We can do a few very basic simulations though with a powerful network Swiss Army knife called socat. Below we'll show a few basic cases in a docker environment.

Case: Backing Service Fully Down

This one is easy since every service can be fully stopped, so it amounts to the following:

cd my-backing-service
docker-compose stop
cd ../my-main-service
docker-compose up

Case: Backing Service Unresponsive

Here we can simulate a non-responsive service using the alpine/socat docker image:

docker run --rm --interactive --tty \
  --network reaction.localhost \
  --name my-backing-service \
  alpine/socat readline TCP-LISTEN:6000,crlf

Next in a separate terminal, you can simulate your service connecting to that over HTTP.

docker run --rm --interactive --tty \
  --network reaction.localhost \
  busybox \
  wget my-backing-service.reaction.localhost:6000

Because the backing service is unresponsive, you should now see your wget request is just stalled waiting for a response. You can use this technique to make sure your main service code handles this OK in terms of not crashing, timing out within a good not-too-short & not-too-long time, etc.

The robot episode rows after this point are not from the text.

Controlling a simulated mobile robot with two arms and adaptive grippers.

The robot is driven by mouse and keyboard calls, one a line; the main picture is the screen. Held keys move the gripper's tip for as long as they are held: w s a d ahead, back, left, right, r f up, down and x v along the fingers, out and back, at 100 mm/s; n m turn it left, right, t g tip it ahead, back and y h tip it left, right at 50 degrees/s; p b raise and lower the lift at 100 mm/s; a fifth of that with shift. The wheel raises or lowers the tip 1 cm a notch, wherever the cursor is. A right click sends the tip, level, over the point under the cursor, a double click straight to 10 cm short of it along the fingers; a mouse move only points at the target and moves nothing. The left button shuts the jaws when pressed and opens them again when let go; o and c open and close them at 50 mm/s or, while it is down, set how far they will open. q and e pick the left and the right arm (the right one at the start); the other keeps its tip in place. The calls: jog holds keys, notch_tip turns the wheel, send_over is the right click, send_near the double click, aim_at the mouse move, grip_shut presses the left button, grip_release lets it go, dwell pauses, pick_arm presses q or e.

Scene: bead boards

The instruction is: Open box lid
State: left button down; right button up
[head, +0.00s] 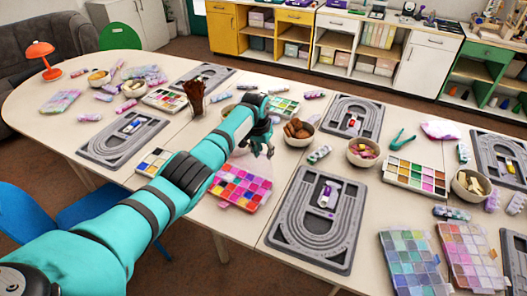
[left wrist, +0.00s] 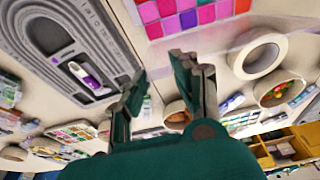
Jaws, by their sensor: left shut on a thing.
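The bead box (head: 240,187), with pink, red and purple compartments, lies on the table in the middle of the head view. It also shows at the top of the left wrist view (left wrist: 190,14). A clear, pale lid (head: 250,163) seems to stand tilted up at the box's far side; its outline is faint. My left gripper (head: 263,150) is at the lid's far edge, above the table. In the left wrist view its fingers (left wrist: 160,75) are around the faint lid edge, shut on it. My right gripper is not in view.
A grey bead board (head: 310,257) with a small bottle lies right of the box. A smaller colour palette (head: 153,162) lies to its left. A bowl of brown pieces (head: 298,132) stands behind. A tape roll (left wrist: 258,53) lies near my left gripper. Bare table shows left of the board.

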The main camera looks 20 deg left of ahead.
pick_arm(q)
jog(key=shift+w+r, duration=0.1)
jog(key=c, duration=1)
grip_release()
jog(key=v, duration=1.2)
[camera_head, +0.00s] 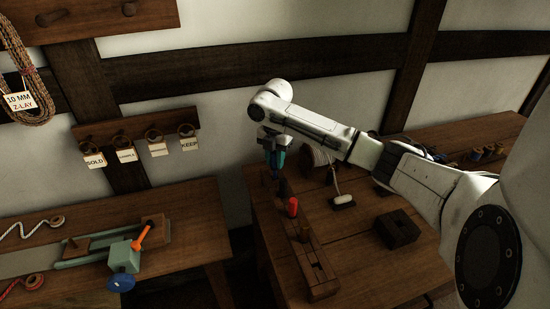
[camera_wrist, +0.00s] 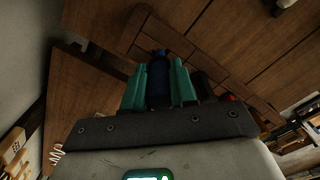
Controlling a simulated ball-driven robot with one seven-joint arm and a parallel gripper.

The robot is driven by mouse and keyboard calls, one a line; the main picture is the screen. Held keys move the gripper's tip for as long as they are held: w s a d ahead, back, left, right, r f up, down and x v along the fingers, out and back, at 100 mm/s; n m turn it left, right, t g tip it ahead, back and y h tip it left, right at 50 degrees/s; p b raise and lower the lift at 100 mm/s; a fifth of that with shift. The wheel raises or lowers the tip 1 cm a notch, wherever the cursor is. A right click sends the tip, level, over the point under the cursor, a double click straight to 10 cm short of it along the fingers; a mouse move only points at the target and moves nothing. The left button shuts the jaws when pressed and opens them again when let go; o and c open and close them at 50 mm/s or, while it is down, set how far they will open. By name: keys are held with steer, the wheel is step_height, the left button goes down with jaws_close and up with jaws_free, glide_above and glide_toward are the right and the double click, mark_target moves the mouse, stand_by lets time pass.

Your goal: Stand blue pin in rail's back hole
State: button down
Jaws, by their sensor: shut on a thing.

Case: Backing Service Error Response

We should also ensure we are robust against misbehaving backing services. In this example, we'll simulate an HTTP-level error. Start up the mock backing service as before:

docker run --rm --interactive --tty \
  --network reaction.localhost \
  --name my-backing-service \
  alpine/socat readline TCP-LISTEN:6000,crlf

Then in a separate terminal, start your client again as before:

docker run --rm --interactive --tty \
  --network reaction.localhost \
  busybox \
  wget my-backing-service.reaction.localhost:6000

Now back in the socat terminal, type the following:

HTTP/1.0 555 Oops!

As needed you can pre-craft malformed responses, particular error responses, etc.

socat reference

socat is a sophisticated low-level tool so there's a pretty steep learning curve to understanding everything you can do with it. The examples provided here should be enough to get you started, but check out the socat manual if you want to dig into more features.